I belong to the group of people who think in sentences, sometimes in different accents, just to keep things fresh. It can get quite noisy up there in my head. I’m forever having conversations with myself, debating, making decisions, and reminding myself of what is ahead in the days, weeks, months, or years to come.

Much of my internal monologue as a parent is taken up by what I can afford to spend my money on.

“If I buy school shoes this month, then the sports top will have to wait.”

Parenting isn’t cheap. In the beginning, it’s nappies and baby paraphernalia. Later, there are school uniforms, which, despite last year’s exciting news that the Competition Commission would be clamping down on sole suppliers, remain outrageously expensive.

And later still, you’re landed with extra maths lessons, matric dance expenses, and tertiary education fees. Parents-to-be, sorry to rain on your parade, but parenting often feels like one gigantic, never-ending money pit.

A while ago, I was introduced to the term, “the mental load of motherhood”. A similar term, “emotional labour” was coined in 1983 by Arlie Hochschild, and, despite her misgivings, it has been adapted to include “mental load” or “mental labour”. It refers to the myriad tasks and to-do lists that moms hold in their heads to keep a household running.

Reading about it for the first time, I felt understood. At any one time, if you were to listen to the inside of my brain, you’d hear me talking to myself: what to make for supper, what to buy to make for supper, what Kid 3 needs for his project, what Kid 2 needs to do over the weekend…and how I’ll afford it all.

None of this makes me regret parenting. My December holiday was spent with four children, doing a lot at very little cost. The money wasn’t there, but there was love and laughter in abundance. But the mental load is “labour”, because it’s hard work.

It’s in the back of my mind as I go about my day job, as I drive Kid 1 to an appointment, and as I’m brushing my teeth in the morning. Keeping all that in my head and ensuring everything happens at its allotted time means that most of the time, I’m multitasking. And it can take its toll.
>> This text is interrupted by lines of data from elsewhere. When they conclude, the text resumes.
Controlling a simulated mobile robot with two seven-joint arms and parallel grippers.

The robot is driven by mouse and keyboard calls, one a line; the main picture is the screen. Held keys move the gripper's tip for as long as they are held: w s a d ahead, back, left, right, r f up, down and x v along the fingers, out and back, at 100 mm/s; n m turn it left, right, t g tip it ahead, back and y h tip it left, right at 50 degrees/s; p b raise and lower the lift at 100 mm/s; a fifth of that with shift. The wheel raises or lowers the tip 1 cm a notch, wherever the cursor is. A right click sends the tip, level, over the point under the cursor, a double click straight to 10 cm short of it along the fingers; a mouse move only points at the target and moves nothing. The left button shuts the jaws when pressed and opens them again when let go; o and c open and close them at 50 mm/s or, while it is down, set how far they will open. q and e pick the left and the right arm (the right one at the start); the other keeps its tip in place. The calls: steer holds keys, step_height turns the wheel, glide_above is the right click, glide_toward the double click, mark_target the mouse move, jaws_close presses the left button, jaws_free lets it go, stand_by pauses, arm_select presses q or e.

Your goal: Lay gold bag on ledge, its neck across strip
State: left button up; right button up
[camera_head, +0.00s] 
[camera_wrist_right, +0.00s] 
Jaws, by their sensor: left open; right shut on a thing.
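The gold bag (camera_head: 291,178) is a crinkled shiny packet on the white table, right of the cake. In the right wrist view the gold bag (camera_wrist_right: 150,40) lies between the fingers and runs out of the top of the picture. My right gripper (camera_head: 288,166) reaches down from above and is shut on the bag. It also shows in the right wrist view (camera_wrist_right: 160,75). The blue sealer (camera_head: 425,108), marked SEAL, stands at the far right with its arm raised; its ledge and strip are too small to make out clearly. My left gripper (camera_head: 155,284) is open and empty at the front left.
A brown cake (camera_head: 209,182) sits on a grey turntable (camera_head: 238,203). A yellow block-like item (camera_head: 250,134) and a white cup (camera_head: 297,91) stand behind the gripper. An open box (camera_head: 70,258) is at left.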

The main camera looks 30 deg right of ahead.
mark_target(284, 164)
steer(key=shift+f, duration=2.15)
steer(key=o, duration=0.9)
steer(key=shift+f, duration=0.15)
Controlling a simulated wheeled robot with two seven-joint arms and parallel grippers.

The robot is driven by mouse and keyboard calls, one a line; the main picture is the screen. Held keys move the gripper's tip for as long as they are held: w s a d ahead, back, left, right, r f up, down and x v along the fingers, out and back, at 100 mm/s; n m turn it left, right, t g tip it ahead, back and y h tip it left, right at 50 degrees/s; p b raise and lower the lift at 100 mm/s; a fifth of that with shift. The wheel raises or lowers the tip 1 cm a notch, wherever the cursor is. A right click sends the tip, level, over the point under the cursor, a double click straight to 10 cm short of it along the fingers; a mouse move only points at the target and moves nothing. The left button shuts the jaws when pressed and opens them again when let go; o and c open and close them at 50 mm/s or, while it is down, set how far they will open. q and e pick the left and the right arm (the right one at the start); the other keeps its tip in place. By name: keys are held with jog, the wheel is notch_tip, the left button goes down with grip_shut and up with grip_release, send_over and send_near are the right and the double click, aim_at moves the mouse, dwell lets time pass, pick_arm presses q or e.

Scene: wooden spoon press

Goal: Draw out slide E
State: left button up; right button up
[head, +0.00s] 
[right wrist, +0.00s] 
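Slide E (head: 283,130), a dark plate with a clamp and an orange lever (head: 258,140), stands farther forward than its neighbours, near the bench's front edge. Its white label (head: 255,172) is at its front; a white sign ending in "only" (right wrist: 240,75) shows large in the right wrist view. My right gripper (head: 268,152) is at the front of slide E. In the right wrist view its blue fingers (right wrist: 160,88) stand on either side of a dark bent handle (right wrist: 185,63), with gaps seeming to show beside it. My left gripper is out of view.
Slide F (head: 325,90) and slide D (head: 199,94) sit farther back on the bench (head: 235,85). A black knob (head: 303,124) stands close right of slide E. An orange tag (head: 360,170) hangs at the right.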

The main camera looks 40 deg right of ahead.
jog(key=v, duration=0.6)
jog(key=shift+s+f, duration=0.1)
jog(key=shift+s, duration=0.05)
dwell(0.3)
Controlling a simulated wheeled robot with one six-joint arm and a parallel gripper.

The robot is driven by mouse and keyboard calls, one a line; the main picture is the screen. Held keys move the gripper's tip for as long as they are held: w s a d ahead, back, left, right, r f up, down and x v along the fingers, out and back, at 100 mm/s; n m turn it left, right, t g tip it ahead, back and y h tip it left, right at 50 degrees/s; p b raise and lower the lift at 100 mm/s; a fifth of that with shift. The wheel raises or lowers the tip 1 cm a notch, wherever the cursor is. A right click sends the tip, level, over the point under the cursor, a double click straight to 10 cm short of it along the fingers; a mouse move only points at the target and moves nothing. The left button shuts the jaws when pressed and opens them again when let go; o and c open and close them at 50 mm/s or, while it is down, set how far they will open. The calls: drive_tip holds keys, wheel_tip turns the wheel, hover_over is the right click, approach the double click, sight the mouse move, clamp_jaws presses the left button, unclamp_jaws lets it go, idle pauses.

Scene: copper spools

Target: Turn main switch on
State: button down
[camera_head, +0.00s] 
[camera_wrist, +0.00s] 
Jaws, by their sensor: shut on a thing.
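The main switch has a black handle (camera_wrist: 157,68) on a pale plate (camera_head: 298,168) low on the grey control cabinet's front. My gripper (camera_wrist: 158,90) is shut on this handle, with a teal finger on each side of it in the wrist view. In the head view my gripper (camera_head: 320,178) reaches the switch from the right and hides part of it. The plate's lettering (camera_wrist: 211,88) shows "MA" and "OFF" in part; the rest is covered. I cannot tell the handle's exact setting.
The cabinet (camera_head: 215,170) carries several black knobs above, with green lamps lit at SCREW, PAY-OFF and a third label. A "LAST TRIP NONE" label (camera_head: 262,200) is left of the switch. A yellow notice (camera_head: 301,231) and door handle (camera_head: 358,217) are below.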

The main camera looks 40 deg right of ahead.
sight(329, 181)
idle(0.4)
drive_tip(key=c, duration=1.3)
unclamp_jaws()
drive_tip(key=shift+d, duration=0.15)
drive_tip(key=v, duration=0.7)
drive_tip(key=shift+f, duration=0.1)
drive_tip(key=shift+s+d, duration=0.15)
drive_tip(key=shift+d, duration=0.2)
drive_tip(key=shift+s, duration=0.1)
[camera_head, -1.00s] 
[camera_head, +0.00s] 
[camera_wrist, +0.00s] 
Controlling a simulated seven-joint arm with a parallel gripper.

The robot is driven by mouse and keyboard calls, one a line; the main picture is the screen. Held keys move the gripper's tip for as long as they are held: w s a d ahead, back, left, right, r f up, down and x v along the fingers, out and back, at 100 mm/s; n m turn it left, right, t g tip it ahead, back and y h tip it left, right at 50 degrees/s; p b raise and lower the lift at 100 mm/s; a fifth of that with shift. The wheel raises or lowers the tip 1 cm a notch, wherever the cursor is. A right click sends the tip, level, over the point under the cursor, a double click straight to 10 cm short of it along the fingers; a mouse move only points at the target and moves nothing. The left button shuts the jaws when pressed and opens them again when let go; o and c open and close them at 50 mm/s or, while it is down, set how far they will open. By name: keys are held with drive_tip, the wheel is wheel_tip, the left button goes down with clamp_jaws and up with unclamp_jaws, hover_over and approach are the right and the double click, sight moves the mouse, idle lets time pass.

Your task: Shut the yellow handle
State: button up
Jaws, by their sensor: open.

Thinking about money much of the time is hard work, because it sometimes makes me anxious. Sometimes, despite the lists and reminders I’m reciting to myself, despite the conscious budgeting and sacrificial saving, the money just isn’t there and won’t be there for a while, or perhaps ever.

“If I start saving now, I’ll hopefully have enough by the end of the year to make the down payment for Kid 3’s orthodontic bill.”

All I really need to keep me happy is love and family. And those few million I mentioned? They can wait. I’ll just take enough to quiet my internal monologue.